Join us for a rare look at graphic art created from original print blocks produced by the Industrial Workers of the World (IWW).
The Industrial Workers of the World was founded in Chicago in 1905. Its members, also known as Wobblies, considered themselves revolutionary industrial unionists, fighting against employers and the state, as well conservative mainstream trade unionism.
In August 1917, membership in the IWW approached its highest point at 150,000, spread across the United States, Canada, and Australia. Socialists, anarchists and syndicalists believing in direct action in workplaces joined other militant workers in the Industrial Workers of the World. The IWW strove to organize the entire working class, including immigrants, indigenous workers, and workers of colour not accepted into other unions.

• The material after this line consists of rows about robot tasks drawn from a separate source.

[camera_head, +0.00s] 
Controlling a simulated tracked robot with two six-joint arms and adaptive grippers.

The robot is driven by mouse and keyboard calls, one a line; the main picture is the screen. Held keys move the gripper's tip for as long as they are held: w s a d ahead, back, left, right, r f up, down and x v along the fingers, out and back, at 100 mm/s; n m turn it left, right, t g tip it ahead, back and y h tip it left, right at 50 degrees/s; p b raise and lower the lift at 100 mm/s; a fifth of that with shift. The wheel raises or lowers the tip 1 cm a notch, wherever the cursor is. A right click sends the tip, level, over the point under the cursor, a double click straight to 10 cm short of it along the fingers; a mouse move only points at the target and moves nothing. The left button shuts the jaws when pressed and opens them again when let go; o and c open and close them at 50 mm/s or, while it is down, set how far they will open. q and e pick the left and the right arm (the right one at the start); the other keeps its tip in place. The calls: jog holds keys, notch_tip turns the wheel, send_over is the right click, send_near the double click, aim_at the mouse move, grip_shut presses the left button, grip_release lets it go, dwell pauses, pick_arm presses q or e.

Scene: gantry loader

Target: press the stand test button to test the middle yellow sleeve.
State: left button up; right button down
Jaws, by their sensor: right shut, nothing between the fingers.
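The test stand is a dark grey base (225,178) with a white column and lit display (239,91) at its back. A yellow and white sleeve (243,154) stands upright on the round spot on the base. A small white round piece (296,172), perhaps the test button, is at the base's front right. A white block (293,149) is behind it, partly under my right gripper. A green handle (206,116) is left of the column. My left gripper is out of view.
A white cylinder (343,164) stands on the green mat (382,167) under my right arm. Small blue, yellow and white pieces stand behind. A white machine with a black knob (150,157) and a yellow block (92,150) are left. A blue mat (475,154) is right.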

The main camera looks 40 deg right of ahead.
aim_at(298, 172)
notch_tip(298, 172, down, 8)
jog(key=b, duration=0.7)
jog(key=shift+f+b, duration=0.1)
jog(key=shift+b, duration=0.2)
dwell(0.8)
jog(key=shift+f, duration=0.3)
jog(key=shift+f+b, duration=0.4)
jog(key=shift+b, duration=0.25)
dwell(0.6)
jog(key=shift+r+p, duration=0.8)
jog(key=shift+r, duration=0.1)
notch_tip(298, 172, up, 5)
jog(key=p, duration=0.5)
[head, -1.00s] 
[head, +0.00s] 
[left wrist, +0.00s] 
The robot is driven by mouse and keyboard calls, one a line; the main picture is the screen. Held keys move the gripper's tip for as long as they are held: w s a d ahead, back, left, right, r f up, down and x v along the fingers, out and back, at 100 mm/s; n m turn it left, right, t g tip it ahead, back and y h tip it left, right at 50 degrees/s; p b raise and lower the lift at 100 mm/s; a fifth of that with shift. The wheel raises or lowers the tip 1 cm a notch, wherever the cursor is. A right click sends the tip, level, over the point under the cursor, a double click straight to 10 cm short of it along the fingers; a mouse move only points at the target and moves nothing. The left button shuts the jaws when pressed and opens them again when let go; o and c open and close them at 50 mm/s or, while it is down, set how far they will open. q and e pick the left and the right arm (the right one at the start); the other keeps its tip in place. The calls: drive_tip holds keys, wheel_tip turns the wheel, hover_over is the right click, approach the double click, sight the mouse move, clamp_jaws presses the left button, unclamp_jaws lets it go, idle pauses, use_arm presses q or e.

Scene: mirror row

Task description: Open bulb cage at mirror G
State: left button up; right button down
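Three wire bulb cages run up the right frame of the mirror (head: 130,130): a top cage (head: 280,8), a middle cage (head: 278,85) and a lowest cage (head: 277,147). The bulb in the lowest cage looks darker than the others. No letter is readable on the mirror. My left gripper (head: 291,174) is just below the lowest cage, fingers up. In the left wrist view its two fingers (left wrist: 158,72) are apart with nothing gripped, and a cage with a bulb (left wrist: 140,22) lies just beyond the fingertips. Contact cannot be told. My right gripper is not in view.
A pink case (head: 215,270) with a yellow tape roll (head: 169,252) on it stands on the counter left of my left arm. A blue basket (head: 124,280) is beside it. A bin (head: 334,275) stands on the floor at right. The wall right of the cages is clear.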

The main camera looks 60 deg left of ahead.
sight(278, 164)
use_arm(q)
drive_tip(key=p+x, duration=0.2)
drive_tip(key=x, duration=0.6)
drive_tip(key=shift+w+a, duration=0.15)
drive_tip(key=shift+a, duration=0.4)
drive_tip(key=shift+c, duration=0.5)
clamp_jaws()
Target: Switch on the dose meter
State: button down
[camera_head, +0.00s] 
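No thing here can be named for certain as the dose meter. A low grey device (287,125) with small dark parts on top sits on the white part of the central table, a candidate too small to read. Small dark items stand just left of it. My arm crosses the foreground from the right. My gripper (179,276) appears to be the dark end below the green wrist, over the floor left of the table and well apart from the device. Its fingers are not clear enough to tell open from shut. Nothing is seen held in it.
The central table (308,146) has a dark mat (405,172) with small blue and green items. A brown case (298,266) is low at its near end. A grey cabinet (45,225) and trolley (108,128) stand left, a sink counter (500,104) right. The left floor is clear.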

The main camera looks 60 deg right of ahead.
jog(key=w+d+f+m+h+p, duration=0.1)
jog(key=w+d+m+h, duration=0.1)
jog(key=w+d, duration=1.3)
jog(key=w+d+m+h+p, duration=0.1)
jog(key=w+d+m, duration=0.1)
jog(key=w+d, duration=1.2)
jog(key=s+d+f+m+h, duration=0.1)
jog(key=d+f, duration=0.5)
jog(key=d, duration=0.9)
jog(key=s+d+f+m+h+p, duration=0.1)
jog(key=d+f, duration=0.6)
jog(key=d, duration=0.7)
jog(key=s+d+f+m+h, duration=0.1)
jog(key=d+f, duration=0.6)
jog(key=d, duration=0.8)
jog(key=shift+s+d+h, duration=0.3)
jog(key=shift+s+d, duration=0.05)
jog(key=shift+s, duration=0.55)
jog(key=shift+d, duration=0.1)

As vocal opponents of World War I, Wobblies came under violent attack. This repression, and differences among the membership, weakened the IWW throughout the 1920s, never fully recovering the influence it exercised in the years leading up to the war. But its spirit of resistance to injustice lives on through the work of IWW chapters around the world today.
This exhibition provides a glimpse into the radical graphic language of the IWW. These prints were made from original print blocks and illustrations by Wobbly artists, used in the publications of the Industrial Workers of the World from the first decade of the 20th century into the 1960s. The exhibition will feature prints, print blocks and selected IWW ephemera and publications from the collection of Bryan Palmer.
One Big Union runs in WAHC’s Community Gallery until Saturday, May 2nd, 2020.